--- Exercise objective ---
Single out the lines of the material that contain "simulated" and copy them.

--- Exercise materials ---

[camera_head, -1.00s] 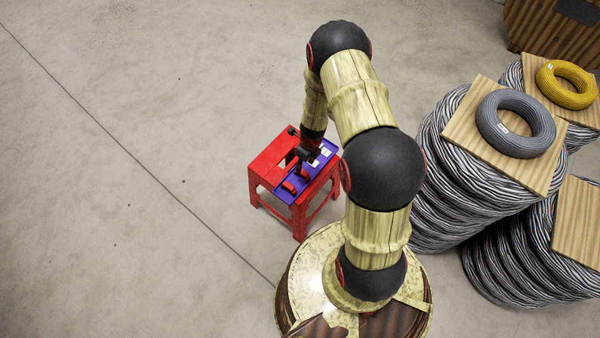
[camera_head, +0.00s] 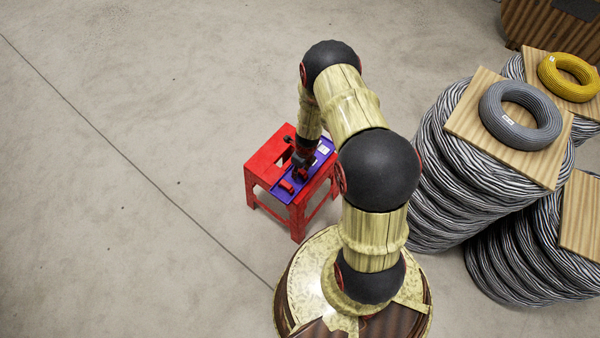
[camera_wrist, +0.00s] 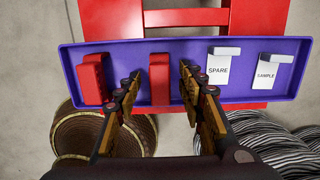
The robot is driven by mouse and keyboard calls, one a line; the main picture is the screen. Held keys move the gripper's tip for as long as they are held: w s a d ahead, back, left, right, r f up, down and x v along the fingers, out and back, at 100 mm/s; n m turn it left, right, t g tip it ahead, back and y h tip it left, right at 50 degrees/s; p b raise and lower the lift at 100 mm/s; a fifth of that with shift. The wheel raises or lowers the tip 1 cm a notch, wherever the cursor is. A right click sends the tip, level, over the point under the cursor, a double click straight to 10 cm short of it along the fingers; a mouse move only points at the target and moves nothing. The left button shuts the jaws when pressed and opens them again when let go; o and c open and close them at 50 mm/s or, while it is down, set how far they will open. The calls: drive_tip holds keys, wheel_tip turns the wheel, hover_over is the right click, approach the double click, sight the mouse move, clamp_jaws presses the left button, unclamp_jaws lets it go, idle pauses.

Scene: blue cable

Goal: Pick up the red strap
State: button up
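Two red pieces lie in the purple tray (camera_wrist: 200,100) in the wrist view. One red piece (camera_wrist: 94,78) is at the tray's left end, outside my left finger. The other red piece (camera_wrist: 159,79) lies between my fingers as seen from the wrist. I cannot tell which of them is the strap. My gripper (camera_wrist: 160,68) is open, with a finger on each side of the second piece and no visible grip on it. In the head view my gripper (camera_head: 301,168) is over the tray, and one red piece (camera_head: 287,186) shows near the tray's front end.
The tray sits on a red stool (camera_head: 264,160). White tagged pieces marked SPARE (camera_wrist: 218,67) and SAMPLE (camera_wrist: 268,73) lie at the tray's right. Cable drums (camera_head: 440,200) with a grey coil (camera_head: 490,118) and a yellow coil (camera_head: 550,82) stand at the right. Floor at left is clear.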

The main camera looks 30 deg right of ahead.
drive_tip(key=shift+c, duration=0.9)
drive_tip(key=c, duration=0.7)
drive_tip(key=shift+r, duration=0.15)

---

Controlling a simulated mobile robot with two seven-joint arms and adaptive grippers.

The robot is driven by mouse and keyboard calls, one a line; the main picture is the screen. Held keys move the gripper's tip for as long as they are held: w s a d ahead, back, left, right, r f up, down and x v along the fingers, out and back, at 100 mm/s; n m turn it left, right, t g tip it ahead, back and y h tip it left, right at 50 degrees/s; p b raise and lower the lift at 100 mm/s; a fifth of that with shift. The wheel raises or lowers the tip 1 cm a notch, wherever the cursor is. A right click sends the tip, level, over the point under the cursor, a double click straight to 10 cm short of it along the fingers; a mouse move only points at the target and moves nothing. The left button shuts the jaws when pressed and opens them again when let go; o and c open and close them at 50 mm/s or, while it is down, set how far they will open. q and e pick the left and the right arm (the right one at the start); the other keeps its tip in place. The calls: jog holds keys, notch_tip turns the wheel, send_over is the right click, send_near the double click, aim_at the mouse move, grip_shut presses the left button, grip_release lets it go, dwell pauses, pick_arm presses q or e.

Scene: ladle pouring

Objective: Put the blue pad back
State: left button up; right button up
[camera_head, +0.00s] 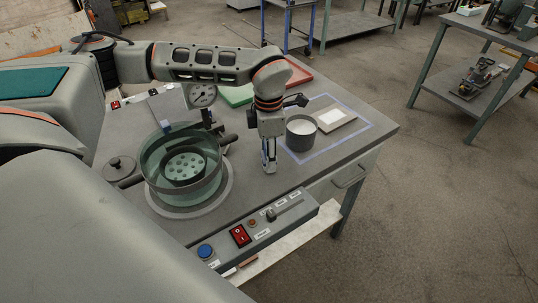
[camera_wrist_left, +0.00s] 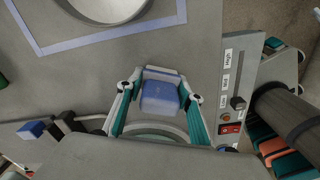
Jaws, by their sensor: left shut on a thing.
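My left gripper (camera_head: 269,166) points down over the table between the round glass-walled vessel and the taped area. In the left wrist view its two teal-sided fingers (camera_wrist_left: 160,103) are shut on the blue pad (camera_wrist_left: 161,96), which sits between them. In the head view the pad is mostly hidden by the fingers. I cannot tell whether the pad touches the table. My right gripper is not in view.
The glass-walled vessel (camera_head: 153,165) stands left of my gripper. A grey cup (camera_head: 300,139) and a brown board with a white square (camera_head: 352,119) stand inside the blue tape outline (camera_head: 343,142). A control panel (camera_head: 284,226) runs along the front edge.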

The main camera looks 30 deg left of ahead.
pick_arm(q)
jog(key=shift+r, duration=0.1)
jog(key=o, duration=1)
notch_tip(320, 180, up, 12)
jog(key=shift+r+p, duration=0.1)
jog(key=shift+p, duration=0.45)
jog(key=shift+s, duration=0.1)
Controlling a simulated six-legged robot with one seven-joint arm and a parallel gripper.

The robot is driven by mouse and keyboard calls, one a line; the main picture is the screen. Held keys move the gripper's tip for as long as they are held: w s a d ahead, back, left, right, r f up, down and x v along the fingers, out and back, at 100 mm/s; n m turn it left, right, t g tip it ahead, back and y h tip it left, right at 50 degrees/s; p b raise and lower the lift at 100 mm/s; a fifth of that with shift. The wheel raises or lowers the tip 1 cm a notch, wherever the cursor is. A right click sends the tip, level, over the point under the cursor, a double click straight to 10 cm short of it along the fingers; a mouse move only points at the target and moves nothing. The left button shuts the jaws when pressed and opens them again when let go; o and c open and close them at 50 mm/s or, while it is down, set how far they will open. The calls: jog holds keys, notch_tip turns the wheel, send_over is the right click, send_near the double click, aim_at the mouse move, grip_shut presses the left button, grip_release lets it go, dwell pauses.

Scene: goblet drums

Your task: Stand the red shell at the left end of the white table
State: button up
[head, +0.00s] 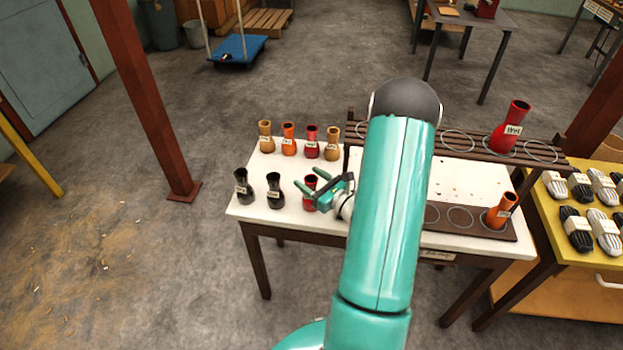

--

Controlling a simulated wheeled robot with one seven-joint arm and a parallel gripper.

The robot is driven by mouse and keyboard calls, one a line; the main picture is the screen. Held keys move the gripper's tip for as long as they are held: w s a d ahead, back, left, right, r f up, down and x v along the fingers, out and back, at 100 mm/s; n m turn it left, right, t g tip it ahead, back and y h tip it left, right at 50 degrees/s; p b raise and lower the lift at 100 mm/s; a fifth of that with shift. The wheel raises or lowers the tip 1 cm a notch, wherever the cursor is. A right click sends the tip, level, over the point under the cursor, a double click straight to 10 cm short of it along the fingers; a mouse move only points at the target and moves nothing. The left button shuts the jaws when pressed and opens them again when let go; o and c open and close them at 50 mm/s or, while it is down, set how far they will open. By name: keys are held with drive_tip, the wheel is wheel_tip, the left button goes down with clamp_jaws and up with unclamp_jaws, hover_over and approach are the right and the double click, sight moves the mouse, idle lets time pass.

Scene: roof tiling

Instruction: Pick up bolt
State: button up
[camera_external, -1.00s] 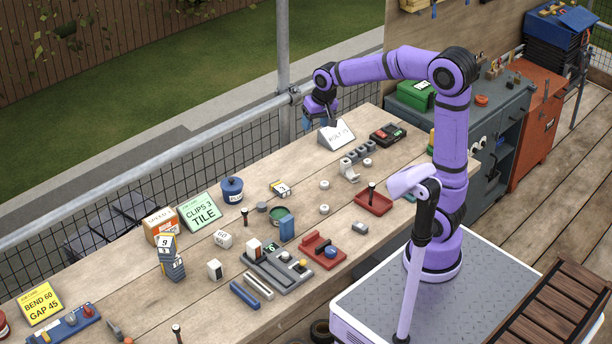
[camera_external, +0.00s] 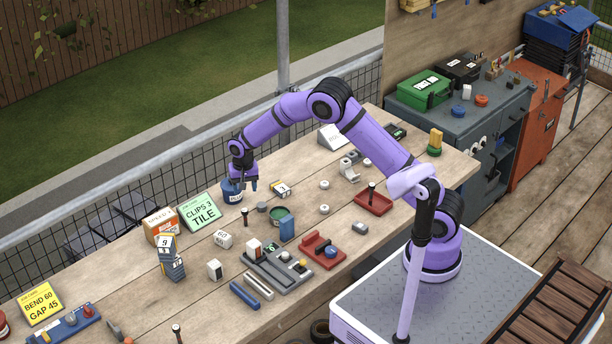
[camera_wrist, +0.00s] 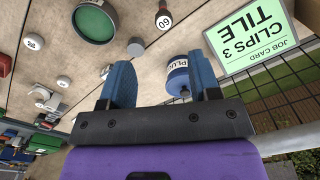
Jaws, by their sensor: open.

--- Result below ---
Controlling a simulated mobile robot with two seven-joint arms and adaptive grippers.
Controlling a simulated six-legged robot with one seven-joint arm and a parallel gripper.
Controlling a simulated wheeled robot with one seven-joint arm and a parallel gripper.

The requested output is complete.